# Brief
Leave out all pictures. Return exactly the lines from the top of the material through the line containing "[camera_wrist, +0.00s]".

# Recorded data
______________________________

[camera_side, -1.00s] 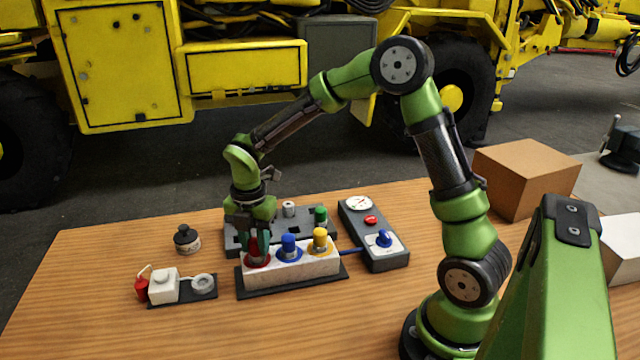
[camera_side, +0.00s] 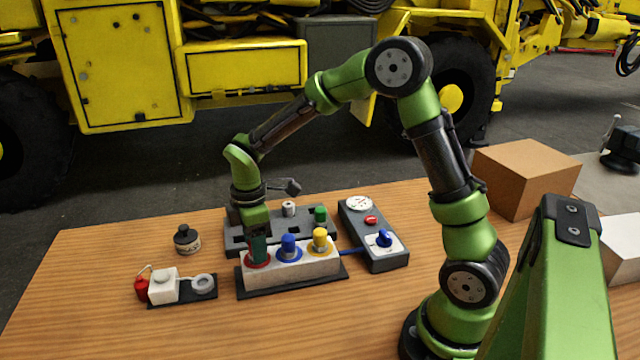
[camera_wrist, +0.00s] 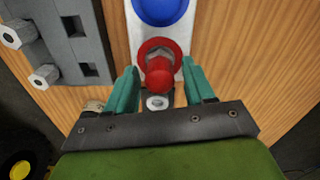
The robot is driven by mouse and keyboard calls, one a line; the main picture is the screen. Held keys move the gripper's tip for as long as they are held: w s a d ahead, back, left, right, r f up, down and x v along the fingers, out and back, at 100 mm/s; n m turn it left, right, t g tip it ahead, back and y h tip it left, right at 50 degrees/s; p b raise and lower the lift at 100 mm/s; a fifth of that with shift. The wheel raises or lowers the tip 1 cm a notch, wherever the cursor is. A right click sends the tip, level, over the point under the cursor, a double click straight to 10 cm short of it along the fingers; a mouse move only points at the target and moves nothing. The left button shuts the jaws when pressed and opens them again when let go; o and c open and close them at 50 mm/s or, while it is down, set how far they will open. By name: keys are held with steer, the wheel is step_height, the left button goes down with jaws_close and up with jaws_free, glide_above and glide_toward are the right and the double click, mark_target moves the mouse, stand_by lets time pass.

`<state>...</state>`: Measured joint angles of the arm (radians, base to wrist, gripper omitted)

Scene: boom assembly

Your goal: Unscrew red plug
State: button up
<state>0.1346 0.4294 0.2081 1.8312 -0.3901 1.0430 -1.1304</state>
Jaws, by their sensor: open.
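The red plug (camera_wrist: 158,74) stands in a red collar at the end of the white block (camera_side: 300,271). In the side view only its red collar (camera_side: 257,262) shows, because my gripper hides most of the plug. My gripper (camera_wrist: 162,82) is open, with one teal finger on each side of the plug and a visible gap on both sides. In the side view my gripper (camera_side: 258,250) points down at the left end of the block. A blue plug (camera_side: 288,245) and a yellow plug (camera_side: 320,240) stand beside it in the same block.
Behind the block is a grey slotted rack (camera_side: 236,239) with a green plug (camera_side: 320,214). A grey gauge box (camera_side: 372,235) stands to the right. A dark bottle (camera_side: 187,240) and a small white unit (camera_side: 163,286) stand left. The table's front left is clear.

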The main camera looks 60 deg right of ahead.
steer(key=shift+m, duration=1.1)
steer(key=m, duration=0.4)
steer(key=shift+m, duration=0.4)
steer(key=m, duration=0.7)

______________________________

# Final answer
[camera_side, -1.00s] 
[camera_side, +0.00s] 
[camera_wrist, +0.00s] 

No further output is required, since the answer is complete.